<<<<
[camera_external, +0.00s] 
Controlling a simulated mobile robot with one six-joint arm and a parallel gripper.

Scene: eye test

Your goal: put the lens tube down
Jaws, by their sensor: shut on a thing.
>>>>
Aim
Using the listing above, reproduce each line without omission.

Correct output
[camera_external, +0.00s] 
Controlling a simulated mobile robot with one six-joint arm and a parallel gripper.

Scene: eye test

Your goal: put the lens tube down
Jaws, by their sensor: shut on a thing.

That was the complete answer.